The City, the Church, and the Future

City to City Europe held a  conference in Paris in October with over 500 in attendance from dozens of countries. Besides me, one of the other speakers was Professor Grace Davie, emeritus professor of sociology at the University of Exeter in Great Britain. Professor Davie’s lecture on “Religion in Modern Europe” was a great encouragement to European Christian leaders who are incessantly told that religion on their continent is dying out and that a Christian mission there is a hopeless cause. I think it also should be encouraging to us here in New York City. 

She explained that for centuries in Europe religion had been inherited — that is, most people were born into their church and remained a member of it unless they did something quite drastic to end the association. Most European countries had one national church that was a part of the racial-national identity. So if you were Polish you were Catholic, if you were Swedish you were Lutheran, if you were Scottish you were Presbyterian. We could add that in past times even in the US, where there has never been one dominant church, you were not considered a good American unless you went to a church of some kind. 

It is this inherited religion that is declining rapidly, especially in Europe. Our late modern culture is marked by what Robert Bellah called expressive individualism — the belief that identity comes through self-expression, through discovering one’s most authentic desires and being free to be one’s authentic self. This powerful belief has weakened all institutions in society, not only the church, because it insists that no external authority has any right to tell the individual what is right and wrong or how to live. Because of this individualism, the numbers of people in Europe who go to church and who identify as Christians are declining. Those figures are also declining in North America, because even here inherited religion is losing its influence.

However, Davie pointed out that this is by no means the whole picture. Yes, “nominal” or inherited Christianity is declining. This is why overall fewer people attend or belong to churches. On the other hand, against all expectations, even in Europe other forms of Christian faith have grown and re-entered public life. One reason for this is the influx of Christians from the global South. In China, Africa and other places in the world, Christianity is growing rapidly as those societies are modernizing. As people immigrate to Europe and the U.S. from Africa, Latin America, and Asia, they plant new churches or strengthen other churches that are growing and reaching Europeans as well. 

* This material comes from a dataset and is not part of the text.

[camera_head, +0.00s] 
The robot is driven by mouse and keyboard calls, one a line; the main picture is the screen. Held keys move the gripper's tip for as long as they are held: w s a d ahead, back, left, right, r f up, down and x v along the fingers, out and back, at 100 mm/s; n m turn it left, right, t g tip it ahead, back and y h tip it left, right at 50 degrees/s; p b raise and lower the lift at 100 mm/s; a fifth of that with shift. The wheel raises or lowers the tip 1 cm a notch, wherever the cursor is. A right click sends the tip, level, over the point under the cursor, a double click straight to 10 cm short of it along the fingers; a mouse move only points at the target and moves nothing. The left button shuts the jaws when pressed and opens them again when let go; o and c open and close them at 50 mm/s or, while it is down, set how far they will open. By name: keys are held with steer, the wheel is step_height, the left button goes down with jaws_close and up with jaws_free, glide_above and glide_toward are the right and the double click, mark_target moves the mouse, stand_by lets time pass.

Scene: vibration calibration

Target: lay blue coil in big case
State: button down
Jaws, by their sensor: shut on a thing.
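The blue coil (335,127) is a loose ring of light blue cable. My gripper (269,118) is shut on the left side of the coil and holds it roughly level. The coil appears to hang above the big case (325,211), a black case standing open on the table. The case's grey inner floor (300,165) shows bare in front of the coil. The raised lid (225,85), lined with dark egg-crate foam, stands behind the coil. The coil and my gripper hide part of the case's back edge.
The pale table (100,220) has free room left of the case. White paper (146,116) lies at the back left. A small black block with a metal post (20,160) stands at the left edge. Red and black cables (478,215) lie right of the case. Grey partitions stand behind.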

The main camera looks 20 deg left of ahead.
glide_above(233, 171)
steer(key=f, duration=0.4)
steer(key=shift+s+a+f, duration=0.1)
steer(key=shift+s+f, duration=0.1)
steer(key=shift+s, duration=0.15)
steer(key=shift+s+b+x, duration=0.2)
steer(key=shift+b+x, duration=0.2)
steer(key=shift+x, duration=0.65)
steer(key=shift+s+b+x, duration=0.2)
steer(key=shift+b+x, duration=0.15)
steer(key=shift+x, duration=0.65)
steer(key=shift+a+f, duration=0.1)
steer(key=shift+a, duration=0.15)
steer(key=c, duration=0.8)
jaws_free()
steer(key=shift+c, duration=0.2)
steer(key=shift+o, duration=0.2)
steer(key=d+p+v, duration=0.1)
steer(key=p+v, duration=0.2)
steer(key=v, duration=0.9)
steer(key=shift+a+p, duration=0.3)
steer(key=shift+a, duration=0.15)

Why? Because while inherited religion will decline in the modern age, religion that is chosen need not do so. The growing Christian churches are evangelical and Pentecostal and they emphasize the biblical call to “choose this day whom you will serve” (Joshua 24:15) and the biblical teaching that we must confess our own faith, not the merely go along with the choices of our family or community (Ezekiel 18). These churches teach that nominal, formal religion is not enough, that there must be a radical, inward conversion (Deuteronomy 30:6; Jeremiah 9:25; Romans 2:29). Christianity that highlights these important biblical concepts and lifts up heart-changing personal faith can reach many contemporary people. 

Davie, drawing on her sociology background, also observed that it is in cities that much of the religious growth can be seen in western societies. While cities, she says, have in the past been seen as the “beacons of a more irreligious future” now it is in the cities that religion in general and Christianity in particular is thriving, because they are more multi-ethnic and globalized and because “new forms of religion” that reach out to modern people are being deployed there. (Davie added, for example, that London is now has more growing churches than anywhere else in Great Britain.)

In short, in the western world — including North America — our societies are becoming both more secular and more religious at the same time, and this is, as Davie says, “a challenging combination.” The reality is neither that belief in God is inevitably disappearing, nor that in some simplistic way “God is back.” Davie says that the religious landscape is now “paradoxical.” What is going away is inherited, institutionalized Christianity — what many would call “nominal Christianity.” Yet new patterns of orthodox Christian faith (and of other religions) are growing too. Contrary to the confident predictions of its death, religious faith “is an increasing presence in the modern world order.” 

Grace Davies’ message is both exciting and challenging for Christians in cities today. It means that we should expect increasing skepticism and perhaps greater opposition. Gone is that great “canopy” of nominal Christians who were not personally devout but who thought religion was a good thing and important for society — and who were not very difficult to draw into Christian churches. On the other hand, contemporary people have the same intuitions of God and sin and spiritual longings for love, meaning, and grace that their ancestors did. People will hear the same message and some say, “You are mad!” (Acts 26:24) while others will be cut to the heart and ask, “What shall we do?” (Acts 2:37).